Performance vs. Prior Joint Encoders:
- EDJE matches or surpasses state-of-the-art joint encoders (BLIP, BLIP-2, ALBEF) on standard benchmarks.
- Efficiency: EDJE is up to 53x faster in inference time than prior joint encoders.
- Storage: EDJE requires ~49kB per image (compressed 64 tokens) compared to ~1.7MB for uncompressed features or full models.
Scalability: In "Full Dataset" retrieval scenarios (re-ranking against all images in the dataset, not just top-k), EDJE substantially outperforms baselines like LightningDOT.
Quantization: The compressed tokens are robust to aggressive quantization (down to FP4), further reducing storage with negligible performance loss.

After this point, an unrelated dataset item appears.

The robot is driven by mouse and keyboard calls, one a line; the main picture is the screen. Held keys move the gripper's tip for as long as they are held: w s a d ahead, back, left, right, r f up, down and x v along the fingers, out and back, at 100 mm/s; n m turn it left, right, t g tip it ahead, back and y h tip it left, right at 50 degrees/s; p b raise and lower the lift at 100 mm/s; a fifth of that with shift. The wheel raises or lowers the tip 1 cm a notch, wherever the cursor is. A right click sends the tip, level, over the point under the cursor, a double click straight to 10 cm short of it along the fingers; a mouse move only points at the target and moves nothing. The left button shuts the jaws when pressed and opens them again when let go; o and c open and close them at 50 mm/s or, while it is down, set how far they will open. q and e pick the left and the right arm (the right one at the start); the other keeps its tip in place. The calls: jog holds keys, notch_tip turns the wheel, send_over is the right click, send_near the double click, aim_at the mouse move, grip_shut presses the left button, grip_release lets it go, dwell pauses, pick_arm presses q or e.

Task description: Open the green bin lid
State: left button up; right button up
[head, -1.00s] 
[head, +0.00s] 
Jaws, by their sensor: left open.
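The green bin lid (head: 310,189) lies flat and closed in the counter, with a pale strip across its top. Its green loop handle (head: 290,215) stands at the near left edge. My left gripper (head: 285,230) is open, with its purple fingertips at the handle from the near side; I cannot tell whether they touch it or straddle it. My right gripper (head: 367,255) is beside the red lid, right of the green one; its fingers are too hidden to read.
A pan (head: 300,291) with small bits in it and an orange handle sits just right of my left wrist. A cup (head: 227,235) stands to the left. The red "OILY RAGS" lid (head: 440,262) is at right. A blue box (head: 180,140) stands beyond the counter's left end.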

5. Significance and Impact

Bridging the Gap: EDJE successfully bridges the gap between the high accuracy of joint encoders and the high throughput required for industrial-scale retrieval systems.
Practical Deployment: By moving vision extraction offline and compressing tokens, EDJE makes it feasible to deploy discriminative re-rankers in real-world applications (e.g., web search, content moderation) where latency and storage costs are critical constraints.
Paradigm Shift: The paper suggests a new paradigm for Vision-Language Models (VLMs) in retrieval: separating the heavy visual encoding (offline) from the interaction (online), allowing for the use of much larger and more expressive vision backbones without sacrificing speed.
Future Directions: The authors note that this approach could extend to video retrieval (temporal compression) and multilingual tasks, opening new avenues for efficient multimodal AI.

In summary, EDJE proves that joint modeling does not have to be slow. By intelligently compressing visual features and shifting computation offline, it delivers state-of-the-art retrieval accuracy with the efficiency of embedding-based models.